R. Ci sono state due "donne",
due profili falsi, che hanno cominciato a infangarmi sul mio diario. Poi hanno iniziato a screditarmi anche su una pagina gay e sono state segnalate. Guarda... non ho
nulla da nascondere e chi mi conosce sa chi è come sono.
D.
Non lo metto in dubbio.
R. Entrambi i profili sono stati segnalati, e non
da me. Hanno cominciato a insultare e la gente che ha letto ha fatto le
segnalazioni. Io ho portato anche le immagini e i nomi dei profili ai
carabinieri
D. Torniamo a quella sera. Sei stato
portato in ospedale in ambulanza. Che prognosi ti hanno rilasciato?
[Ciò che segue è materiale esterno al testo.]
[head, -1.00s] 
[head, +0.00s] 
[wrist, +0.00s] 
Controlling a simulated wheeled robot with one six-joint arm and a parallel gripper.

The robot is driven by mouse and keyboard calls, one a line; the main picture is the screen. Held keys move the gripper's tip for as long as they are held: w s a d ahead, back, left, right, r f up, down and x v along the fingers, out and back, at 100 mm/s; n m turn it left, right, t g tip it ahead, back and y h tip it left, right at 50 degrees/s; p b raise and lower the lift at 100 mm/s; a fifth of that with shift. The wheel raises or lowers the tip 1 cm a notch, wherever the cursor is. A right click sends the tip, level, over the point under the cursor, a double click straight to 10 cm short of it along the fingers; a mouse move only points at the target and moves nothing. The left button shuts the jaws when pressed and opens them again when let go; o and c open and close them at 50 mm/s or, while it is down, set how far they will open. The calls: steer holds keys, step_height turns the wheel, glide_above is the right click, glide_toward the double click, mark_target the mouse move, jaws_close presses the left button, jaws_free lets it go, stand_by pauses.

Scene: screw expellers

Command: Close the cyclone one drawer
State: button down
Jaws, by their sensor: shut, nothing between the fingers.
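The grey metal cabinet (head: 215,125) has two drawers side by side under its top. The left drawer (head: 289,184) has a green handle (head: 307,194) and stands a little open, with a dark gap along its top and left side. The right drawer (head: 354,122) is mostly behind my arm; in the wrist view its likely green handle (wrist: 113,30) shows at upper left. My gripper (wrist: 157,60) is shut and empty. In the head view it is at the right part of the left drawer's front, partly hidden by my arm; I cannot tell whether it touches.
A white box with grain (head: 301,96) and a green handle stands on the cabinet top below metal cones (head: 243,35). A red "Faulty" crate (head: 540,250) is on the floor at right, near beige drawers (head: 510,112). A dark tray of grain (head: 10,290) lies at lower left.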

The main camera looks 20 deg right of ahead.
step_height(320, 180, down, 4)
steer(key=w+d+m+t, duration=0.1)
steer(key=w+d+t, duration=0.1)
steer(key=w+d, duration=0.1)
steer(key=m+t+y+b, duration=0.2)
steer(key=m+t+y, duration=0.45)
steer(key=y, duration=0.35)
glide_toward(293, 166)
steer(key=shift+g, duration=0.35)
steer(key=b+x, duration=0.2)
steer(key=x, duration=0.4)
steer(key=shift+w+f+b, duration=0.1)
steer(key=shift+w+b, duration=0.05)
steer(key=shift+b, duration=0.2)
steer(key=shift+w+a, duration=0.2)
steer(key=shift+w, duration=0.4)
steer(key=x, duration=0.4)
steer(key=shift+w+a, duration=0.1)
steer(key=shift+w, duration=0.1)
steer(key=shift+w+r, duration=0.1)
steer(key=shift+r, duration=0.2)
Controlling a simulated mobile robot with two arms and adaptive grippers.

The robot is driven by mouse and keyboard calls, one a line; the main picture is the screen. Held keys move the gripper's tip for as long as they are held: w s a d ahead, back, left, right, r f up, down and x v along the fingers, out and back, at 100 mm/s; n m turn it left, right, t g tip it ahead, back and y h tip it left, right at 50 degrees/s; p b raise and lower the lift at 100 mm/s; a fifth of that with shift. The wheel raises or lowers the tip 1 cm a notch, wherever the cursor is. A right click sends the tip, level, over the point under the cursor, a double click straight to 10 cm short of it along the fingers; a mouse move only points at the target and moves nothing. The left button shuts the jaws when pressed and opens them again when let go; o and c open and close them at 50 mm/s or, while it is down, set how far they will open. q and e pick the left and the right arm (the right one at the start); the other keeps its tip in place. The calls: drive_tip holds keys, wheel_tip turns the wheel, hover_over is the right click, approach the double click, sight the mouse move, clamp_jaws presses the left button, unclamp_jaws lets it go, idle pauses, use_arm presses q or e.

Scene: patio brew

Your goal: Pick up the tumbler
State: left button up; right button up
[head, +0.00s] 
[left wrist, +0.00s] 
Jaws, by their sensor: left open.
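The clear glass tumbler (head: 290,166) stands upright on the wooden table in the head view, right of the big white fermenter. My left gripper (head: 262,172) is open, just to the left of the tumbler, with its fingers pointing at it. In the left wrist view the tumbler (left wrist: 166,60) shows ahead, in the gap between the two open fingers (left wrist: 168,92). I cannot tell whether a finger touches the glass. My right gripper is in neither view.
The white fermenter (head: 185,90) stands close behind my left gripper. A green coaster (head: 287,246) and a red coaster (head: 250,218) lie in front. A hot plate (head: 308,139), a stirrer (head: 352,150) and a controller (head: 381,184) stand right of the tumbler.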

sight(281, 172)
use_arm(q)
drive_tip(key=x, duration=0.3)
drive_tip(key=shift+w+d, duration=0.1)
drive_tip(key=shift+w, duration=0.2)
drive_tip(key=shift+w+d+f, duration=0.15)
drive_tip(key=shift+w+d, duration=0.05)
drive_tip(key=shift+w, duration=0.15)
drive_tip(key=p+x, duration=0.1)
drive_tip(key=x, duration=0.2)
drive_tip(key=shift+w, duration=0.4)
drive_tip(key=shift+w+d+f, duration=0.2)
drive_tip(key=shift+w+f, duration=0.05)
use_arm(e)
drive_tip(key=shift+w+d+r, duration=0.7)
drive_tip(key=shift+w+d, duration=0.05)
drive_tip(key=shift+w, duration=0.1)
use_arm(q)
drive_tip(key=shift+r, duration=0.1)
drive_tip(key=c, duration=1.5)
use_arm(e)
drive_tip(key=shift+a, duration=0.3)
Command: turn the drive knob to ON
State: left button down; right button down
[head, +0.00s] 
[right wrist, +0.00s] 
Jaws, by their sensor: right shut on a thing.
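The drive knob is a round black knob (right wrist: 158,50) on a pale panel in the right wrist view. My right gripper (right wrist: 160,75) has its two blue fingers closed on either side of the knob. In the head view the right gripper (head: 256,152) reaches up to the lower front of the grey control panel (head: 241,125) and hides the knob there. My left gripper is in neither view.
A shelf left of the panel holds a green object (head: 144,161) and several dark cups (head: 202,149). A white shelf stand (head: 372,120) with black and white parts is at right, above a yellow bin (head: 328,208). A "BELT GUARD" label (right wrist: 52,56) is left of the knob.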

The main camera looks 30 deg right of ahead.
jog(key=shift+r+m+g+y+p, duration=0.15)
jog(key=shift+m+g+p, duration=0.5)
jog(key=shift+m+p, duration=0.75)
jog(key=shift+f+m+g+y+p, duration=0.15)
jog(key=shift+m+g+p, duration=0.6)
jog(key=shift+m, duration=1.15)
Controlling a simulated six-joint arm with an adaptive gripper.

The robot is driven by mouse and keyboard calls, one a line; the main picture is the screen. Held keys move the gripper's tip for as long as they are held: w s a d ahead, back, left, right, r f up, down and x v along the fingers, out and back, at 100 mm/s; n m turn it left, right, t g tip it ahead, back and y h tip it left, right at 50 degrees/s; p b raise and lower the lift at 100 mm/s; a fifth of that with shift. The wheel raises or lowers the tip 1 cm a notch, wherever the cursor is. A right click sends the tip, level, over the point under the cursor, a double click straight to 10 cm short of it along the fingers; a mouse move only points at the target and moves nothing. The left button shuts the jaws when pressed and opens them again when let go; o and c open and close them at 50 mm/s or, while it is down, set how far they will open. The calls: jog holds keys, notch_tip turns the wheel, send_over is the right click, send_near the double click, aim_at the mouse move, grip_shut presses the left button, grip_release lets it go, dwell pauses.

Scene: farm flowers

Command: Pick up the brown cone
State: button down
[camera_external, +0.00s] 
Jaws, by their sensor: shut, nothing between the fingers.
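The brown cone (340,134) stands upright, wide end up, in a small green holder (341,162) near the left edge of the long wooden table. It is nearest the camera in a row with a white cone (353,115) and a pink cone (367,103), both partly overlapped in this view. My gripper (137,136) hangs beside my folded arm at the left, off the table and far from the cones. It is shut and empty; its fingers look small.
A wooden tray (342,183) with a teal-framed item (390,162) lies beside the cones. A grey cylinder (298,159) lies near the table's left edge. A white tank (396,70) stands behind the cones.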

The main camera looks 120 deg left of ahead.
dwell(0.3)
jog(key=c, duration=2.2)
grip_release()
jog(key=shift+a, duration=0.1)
R. 7 giorni di prognosi. Ho postato anche
le immagini del referto, ma oggi devo tornare in ospedale perché, nonostante
gli antidolorifici, sto avendo forti dolori.
D.
Dove averti più dolore?
R. Faccia,collo e braccio.
D. Tornato a casa dall'ospedale cos'hai fatto? Come sei riuscito a dormire?
R. Non voglio ricordare. Ti chiedo scusa, ma non ho la forza di dire altro.
D. Lo capisco.
R. Ti chiedo scusa.
D. L'ultima domanda. I carabinieri hanno individuato i tuoi aggressori?
R. Solo uno, ma sulla strada c’erano
le telecamere di sorveglianza e gli inquirenti stanno ancora indagando.